■ WHAT YOU SHOULD DO
Copy each line of the listing below exactly.

>>>

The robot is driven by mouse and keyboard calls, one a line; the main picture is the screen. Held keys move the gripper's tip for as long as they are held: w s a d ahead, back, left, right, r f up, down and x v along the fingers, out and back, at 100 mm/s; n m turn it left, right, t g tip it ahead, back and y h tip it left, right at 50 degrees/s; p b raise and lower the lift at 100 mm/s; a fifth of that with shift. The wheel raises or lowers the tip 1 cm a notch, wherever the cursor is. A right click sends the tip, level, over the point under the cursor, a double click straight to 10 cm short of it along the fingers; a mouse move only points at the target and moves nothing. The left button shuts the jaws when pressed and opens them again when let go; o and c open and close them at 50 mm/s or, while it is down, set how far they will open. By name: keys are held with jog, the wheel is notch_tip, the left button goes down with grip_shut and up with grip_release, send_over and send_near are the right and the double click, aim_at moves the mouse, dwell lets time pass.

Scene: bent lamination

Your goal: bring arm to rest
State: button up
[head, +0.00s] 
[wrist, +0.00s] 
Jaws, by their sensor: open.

<<<

■ TASK RESULT
The robot is driven by mouse and keyboard calls, one a line; the main picture is the screen. Held keys move the gripper's tip for as long as they are held: w s a d ahead, back, left, right, r f up, down and x v along the fingers, out and back, at 100 mm/s; n m turn it left, right, t g tip it ahead, back and y h tip it left, right at 50 degrees/s; p b raise and lower the lift at 100 mm/s; a fifth of that with shift. The wheel raises or lowers the tip 1 cm a notch, wherever the cursor is. A right click sends the tip, level, over the point under the cursor, a double click straight to 10 cm short of it along the fingers; a mouse move only points at the target and moves nothing. The left button shuts the jaws when pressed and opens them again when let go; o and c open and close them at 50 mm/s or, while it is down, set how far they will open. By name: keys are held with jog, the wheel is notch_tip, the left button goes down with grip_shut and up with grip_release, send_over and send_near are the right and the double click, aim_at moves the mouse, dwell lets time pass.

Scene: bent lamination

Your goal: bring arm to rest
State: button up
[head, +0.00s] 
[wrist, +0.00s] 
Jaws, by their sensor: open.

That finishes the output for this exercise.